Good point. Maybe we should open a ticket to remind us to reconsider
when to drop support for that.

> I'm still quite keen on my suggested variation of option 3 on #1835, let's call it 3a):
>
> # If [a share that has been added directly to backend storage] is ever requested, the server could then notice that it exists and add it to the leasedb. In that case, doing a filecheck on that file would be sufficient.
>
> I think you didn't want to do that because you thought there would be a performance advantage in treating the leasedb as authoritative. But the check for whether a share is on disk when it isn't in the leasedb is an uncommon case, and does not affect performance in the common case. (It shouldn't matter if servers take longer to report that they *don't* have a share, because a downloader should use the first k servers to respond. Actually, I think the current downloader might be waiting longer than that, but if so, that is easy to fix.)

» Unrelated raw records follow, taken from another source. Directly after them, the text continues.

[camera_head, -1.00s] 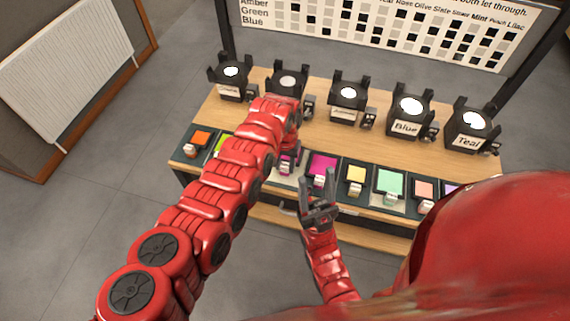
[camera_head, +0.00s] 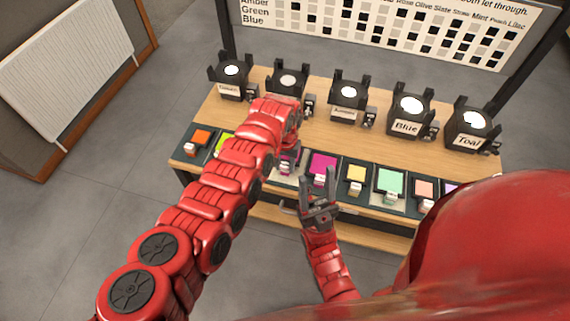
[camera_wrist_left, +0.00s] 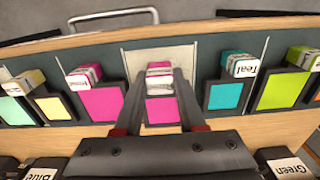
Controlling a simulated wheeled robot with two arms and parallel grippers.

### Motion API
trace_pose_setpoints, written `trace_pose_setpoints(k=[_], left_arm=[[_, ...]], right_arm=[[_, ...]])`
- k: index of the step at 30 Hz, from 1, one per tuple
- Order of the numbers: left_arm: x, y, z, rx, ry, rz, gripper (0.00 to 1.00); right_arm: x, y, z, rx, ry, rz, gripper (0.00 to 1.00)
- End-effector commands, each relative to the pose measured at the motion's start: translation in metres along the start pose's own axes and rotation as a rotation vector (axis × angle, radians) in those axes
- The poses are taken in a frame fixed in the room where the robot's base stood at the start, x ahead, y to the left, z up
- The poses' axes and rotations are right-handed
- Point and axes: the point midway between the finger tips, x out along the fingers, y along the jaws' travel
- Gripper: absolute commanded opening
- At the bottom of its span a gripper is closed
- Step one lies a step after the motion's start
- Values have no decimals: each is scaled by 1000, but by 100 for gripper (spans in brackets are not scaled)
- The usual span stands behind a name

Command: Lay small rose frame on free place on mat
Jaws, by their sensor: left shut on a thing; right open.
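The small rose frame shows in the left wrist view as a pink panel (camera_wrist_left: 162,110) with a pink-and-white labelled handle (camera_wrist_left: 160,77). My left gripper (camera_wrist_left: 159,88) is shut on it. The frame is over a pale grey place on the mat (camera_wrist_left: 189,53), between a magenta frame (camera_wrist_left: 103,103) and a teal frame (camera_wrist_left: 226,95). I cannot tell whether it touches the mat. In the head view my left arm hides most of it; a bit of pink (camera_head: 287,162) shows. My right gripper (camera_head: 319,190) is open and empty, in front of the table.
More coloured frames lie along the mat, among them orange (camera_head: 201,137), yellow (camera_head: 356,174) and mint (camera_head: 389,181). Several black lamp stands, such as Blue (camera_head: 408,115) and Teal (camera_head: 470,128), stand behind on the wooden table (camera_head: 376,142). A chart board (camera_head: 390,28) stands at the back.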

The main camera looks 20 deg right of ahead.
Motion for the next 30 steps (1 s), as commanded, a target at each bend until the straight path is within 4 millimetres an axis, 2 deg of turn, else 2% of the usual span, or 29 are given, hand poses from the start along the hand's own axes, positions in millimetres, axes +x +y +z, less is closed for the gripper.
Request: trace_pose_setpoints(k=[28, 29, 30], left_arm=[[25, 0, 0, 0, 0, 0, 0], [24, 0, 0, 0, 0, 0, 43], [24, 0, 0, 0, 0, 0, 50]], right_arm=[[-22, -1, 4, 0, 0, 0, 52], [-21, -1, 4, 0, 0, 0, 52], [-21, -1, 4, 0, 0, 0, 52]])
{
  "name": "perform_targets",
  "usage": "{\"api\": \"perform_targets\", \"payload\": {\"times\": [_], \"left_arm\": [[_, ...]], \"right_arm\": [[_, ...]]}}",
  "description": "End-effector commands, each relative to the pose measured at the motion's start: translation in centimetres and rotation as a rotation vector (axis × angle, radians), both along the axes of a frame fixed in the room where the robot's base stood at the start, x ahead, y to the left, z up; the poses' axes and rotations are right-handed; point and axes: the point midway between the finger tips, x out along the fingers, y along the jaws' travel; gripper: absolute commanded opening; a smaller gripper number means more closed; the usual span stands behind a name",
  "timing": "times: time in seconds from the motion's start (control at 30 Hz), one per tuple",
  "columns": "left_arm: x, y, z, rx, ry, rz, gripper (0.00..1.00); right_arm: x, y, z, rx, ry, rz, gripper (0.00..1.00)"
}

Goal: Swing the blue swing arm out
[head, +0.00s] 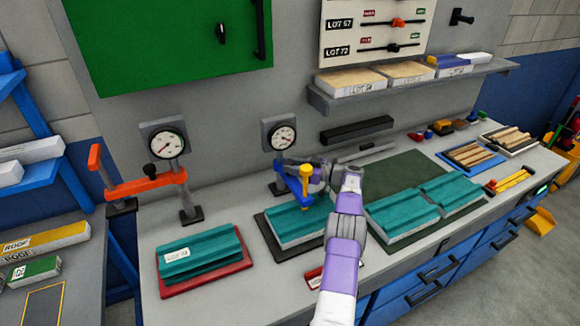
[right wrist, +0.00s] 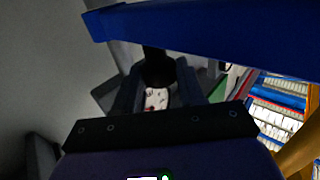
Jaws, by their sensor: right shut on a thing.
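The blue swing arm (head: 294,186) is at the middle station, below a round gauge (head: 283,138). It reaches out from the wall side over a teal panel (head: 297,222) on a dark tray (head: 262,222), with an upright yellow handle (head: 306,178) at its near end. My right gripper (head: 318,172) is beside the arm, partly hidden by its own wrist. In the right wrist view, the blue bar (right wrist: 200,25) crosses the top, and my right gripper (right wrist: 158,88) is shut on a black knob (right wrist: 157,68) below it. My left gripper is not in view.
An orange swing arm (head: 145,186) stands at the left station, beside a teal panel (head: 200,253) on a red tray (head: 207,284). More teal panels (head: 402,212) lie on a green mat (head: 402,170) to the right. A shelf (head: 400,85) with boxes is above.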

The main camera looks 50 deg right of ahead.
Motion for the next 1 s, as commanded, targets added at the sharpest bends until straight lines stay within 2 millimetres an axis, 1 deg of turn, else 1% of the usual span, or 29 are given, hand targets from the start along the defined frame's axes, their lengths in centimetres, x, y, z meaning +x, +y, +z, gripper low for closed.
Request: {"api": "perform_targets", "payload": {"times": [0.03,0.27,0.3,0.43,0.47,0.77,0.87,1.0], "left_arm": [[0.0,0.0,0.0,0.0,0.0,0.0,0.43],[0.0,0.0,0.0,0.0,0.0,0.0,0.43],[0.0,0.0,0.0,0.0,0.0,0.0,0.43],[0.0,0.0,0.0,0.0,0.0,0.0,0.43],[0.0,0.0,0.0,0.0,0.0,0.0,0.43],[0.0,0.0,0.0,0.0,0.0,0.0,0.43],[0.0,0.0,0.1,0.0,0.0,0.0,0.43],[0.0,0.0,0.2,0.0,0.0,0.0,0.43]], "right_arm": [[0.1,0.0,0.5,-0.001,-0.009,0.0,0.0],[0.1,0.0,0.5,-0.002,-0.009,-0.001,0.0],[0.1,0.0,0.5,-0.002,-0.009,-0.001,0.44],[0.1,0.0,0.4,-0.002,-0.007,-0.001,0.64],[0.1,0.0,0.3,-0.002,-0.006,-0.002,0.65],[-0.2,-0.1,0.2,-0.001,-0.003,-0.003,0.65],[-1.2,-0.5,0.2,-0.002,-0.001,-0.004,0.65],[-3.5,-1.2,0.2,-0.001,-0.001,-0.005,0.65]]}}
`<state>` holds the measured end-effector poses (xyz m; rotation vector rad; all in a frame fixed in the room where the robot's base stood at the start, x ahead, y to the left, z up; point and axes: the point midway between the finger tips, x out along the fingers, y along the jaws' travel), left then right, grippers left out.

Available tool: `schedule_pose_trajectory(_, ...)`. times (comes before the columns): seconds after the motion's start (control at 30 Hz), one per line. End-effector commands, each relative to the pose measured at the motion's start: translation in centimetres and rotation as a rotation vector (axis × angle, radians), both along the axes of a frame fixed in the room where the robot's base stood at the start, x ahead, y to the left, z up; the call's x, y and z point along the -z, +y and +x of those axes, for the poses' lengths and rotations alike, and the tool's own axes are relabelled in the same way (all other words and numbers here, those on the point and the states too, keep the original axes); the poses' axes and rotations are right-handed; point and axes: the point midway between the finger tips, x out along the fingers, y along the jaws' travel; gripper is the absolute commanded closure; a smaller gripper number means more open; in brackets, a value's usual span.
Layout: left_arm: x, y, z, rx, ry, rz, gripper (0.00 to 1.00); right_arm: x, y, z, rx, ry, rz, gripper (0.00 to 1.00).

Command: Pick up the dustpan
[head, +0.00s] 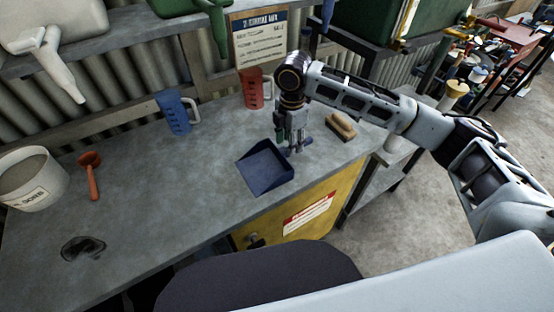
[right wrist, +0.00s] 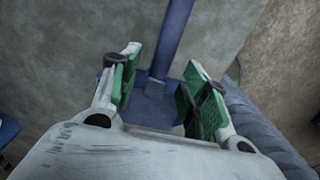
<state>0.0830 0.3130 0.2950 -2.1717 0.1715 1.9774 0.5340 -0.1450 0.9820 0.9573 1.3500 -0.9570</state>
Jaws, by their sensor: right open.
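The blue dustpan (head: 265,168) lies on the grey workbench, right of its middle, with its pan toward me. Its handle points to the right, under my right gripper (head: 291,146). In the right wrist view the blue handle (right wrist: 171,45) runs between the two green-padded fingers of the gripper (right wrist: 155,95). The fingers are apart, one on each side of the handle, and I cannot tell whether they touch it. My left gripper is in neither view.
A dark drain-like patch (head: 83,248) lies front left. The bench's middle is clear.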

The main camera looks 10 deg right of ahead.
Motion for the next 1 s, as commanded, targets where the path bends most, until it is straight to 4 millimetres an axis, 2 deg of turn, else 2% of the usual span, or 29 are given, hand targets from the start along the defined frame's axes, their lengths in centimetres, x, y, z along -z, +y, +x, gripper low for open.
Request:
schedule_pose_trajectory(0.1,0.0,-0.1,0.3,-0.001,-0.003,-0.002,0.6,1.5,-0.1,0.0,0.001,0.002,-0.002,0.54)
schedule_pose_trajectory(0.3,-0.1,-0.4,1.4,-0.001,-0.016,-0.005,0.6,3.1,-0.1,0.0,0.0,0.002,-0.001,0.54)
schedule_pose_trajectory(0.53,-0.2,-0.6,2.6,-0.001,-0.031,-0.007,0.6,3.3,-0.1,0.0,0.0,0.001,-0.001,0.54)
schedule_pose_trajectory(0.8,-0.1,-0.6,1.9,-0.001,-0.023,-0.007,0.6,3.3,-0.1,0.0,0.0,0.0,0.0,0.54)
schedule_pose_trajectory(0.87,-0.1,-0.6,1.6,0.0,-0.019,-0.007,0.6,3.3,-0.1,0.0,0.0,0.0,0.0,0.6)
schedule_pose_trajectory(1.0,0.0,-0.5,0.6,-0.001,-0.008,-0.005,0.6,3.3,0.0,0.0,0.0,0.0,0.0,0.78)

Hm. I'm not sure about this. I wasn't thinking only of the
"performance" from the client's point of view, of how fast they can
download a file, but also of the "load" from the server's point of
view, of how much service they can deliver using one disk. I.e., how
many clients they can serve at once.

One of the tightest bottlenecks on that sort of service is probably
number of disk seeks, which are slow and serial, so if it is common to
receive queries for "do you have shares of X?" when the server doesn't
have any shares of X, then it might be a significant extra load for it
to have to go check its filesystem to make sure that it doesn't.

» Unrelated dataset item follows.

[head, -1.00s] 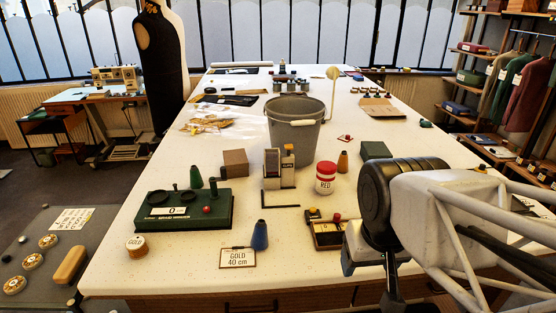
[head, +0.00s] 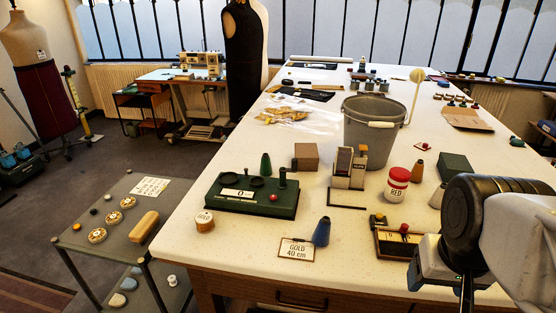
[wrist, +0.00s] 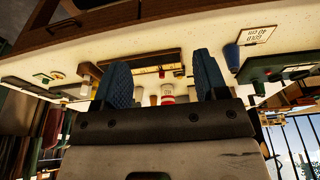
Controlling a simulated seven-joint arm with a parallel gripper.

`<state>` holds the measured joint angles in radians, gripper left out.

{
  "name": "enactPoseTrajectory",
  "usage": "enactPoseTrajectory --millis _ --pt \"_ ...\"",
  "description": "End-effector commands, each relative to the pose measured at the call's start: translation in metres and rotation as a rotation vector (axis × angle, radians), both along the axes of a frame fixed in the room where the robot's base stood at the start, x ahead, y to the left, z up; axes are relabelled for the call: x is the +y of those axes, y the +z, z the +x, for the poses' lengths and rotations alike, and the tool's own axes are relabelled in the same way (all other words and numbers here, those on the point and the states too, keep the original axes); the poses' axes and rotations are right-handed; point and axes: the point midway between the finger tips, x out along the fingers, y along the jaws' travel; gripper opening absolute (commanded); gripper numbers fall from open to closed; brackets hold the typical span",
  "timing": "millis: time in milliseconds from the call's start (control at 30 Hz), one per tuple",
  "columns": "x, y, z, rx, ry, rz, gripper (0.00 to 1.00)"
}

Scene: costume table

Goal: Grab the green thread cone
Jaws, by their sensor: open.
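The green thread cone (head: 266,165) stands upright on the white table (head: 225,240), just behind the dark green box with the "0" label (head: 250,196). My gripper is at the table's right front in the head view, where my own wrist hides most of it, well apart from the green cone. In the wrist view my gripper (wrist: 163,80) shows two blue ridged fingers spread wide with nothing held between them. I cannot clearly make out the green cone in the wrist view.
A blue cone (head: 321,231) and a GOLD card (head: 297,249) lie near the front edge. Bare table lies left of the green cone.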

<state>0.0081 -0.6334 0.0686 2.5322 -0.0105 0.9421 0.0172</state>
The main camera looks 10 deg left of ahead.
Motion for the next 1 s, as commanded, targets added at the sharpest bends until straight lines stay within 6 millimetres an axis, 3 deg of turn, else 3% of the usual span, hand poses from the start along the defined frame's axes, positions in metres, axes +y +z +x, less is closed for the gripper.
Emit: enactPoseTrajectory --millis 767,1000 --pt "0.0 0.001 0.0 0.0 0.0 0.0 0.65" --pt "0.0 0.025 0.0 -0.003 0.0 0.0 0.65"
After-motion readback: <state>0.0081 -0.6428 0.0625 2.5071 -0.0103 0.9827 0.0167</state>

In general, if there is a *lot* of constant background noise of
clients asking if a server has shares that it doesn't have, then I
would be unhappy with translating that load into a constant churn of
disk seeks, and would much rather answer those queries just out of the
leasedb. On the other hand, if those are rare in practice then it
might be worth it to offer a way to import shares that is relatively
easy for the operator to do, because it doesn't require the use of any
extra tool besides "cp".

At the moment I am really liking the idea of erring on side of best
efficiency: relying on leasedb as much as possible to reduce the load
and the time. I'm also liking the conceptual simplicity of saying "We
rely solely on leasedb for metadata. Filesystem is never looked at
except when we know that we want data and leasedb says that the data
is on the filesystem.".

The cost of that is that the server operator who wants to "import"
shares has to run a special "share importing" tool that updates the
leasedb. That doesn't sound like a big cost to me, possibly because I
don't see manual shuffling of shares among servers as a common use
case.

Regards,

Zooko